### [PROBLEM DESCRIPTION]
Quote every line of the material beneath this one.

>> begin PROVIDED MATERIAL

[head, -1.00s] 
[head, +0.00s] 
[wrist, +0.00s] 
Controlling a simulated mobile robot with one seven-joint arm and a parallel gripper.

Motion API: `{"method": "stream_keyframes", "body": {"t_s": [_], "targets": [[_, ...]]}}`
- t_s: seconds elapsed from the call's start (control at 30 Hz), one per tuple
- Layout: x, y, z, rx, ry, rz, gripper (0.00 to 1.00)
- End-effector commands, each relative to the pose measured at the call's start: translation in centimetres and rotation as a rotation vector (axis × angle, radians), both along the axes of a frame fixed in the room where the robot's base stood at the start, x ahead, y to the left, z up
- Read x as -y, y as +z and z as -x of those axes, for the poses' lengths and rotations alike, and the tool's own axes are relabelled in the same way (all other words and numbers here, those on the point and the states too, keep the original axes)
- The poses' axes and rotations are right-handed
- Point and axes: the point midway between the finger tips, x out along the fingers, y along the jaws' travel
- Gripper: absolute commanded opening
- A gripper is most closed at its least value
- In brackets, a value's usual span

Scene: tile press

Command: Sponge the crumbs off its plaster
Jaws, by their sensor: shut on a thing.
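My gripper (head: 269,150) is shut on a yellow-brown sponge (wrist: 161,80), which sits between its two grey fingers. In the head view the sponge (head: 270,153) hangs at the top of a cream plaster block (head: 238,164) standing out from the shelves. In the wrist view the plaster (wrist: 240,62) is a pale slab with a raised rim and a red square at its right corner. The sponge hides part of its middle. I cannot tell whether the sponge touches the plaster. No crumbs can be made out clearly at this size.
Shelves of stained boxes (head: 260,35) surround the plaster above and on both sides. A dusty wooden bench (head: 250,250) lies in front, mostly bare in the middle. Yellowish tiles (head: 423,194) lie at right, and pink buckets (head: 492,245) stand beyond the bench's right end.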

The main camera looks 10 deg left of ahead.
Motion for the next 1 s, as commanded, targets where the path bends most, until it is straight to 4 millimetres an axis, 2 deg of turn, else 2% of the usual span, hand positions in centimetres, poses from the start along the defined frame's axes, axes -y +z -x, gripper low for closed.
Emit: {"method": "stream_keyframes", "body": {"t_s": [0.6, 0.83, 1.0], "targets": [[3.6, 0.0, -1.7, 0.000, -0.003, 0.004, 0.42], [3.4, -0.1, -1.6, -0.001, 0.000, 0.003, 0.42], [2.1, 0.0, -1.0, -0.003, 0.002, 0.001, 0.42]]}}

>> end PROVIDED MATERIAL

### [REPLY]
[head, -1.00s] 
[head, +0.00s] 
[wrist, +0.00s] 
Controlling a simulated mobile robot with one seven-joint arm and a parallel gripper.

Motion API: `{"method": "stream_keyframes", "body": {"t_s": [_], "targets": [[_, ...]]}}`
- t_s: seconds elapsed from the call's start (control at 30 Hz), one per tuple
- Layout: x, y, z, rx, ry, rz, gripper (0.00 to 1.00)
- End-effector commands, each relative to the pose measured at the call's start: translation in centimetres and rotation as a rotation vector (axis × angle, radians), both along the axes of a frame fixed in the room where the robot's base stood at the start, x ahead, y to the left, z up
- Read x as -y, y as +z and z as -x of those axes, for the poses' lengths and rotations alike, and the tool's own axes are relabelled in the same way (all other words and numbers here, those on the point and the states too, keep the original axes)
- The poses' axes and rotations are right-handed
- Point and axes: the point midway between the finger tips, x out along the fingers, y along the jaws' travel
- Gripper: absolute commanded opening
- A gripper is most closed at its least value
- In brackets, a value's usual span

Scene: tile press

Command: Sponge the crumbs off its plaster
Jaws, by their sensor: shut on a thing.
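My gripper (head: 269,150) is shut on a yellow-brown sponge (wrist: 161,80), which sits between its two grey fingers. In the head view the sponge (head: 270,153) hangs at the top of a cream plaster block (head: 238,164) standing out from the shelves. In the wrist view the plaster (wrist: 240,62) is a pale slab with a raised rim and a red square at its right corner. The sponge hides part of its middle. I cannot tell whether the sponge touches the plaster. No crumbs can be made out clearly at this size.
Shelves of stained boxes (head: 260,35) surround the plaster above and on both sides. A dusty wooden bench (head: 250,250) lies in front, mostly bare in the middle. Yellowish tiles (head: 423,194) lie at right, and pink buckets (head: 492,245) stand beyond the bench's right end.

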The main camera looks 10 deg left of ahead.
Motion for the next 1 s, as commanded, targets where the path bends most, until it is straight to 4 millimetres an axis, 2 deg of turn, else 2% of the usual span, hand positions in centimetres, poses from the start along the defined frame's axes, axes -y +z -x, gripper low for closed.
Emit: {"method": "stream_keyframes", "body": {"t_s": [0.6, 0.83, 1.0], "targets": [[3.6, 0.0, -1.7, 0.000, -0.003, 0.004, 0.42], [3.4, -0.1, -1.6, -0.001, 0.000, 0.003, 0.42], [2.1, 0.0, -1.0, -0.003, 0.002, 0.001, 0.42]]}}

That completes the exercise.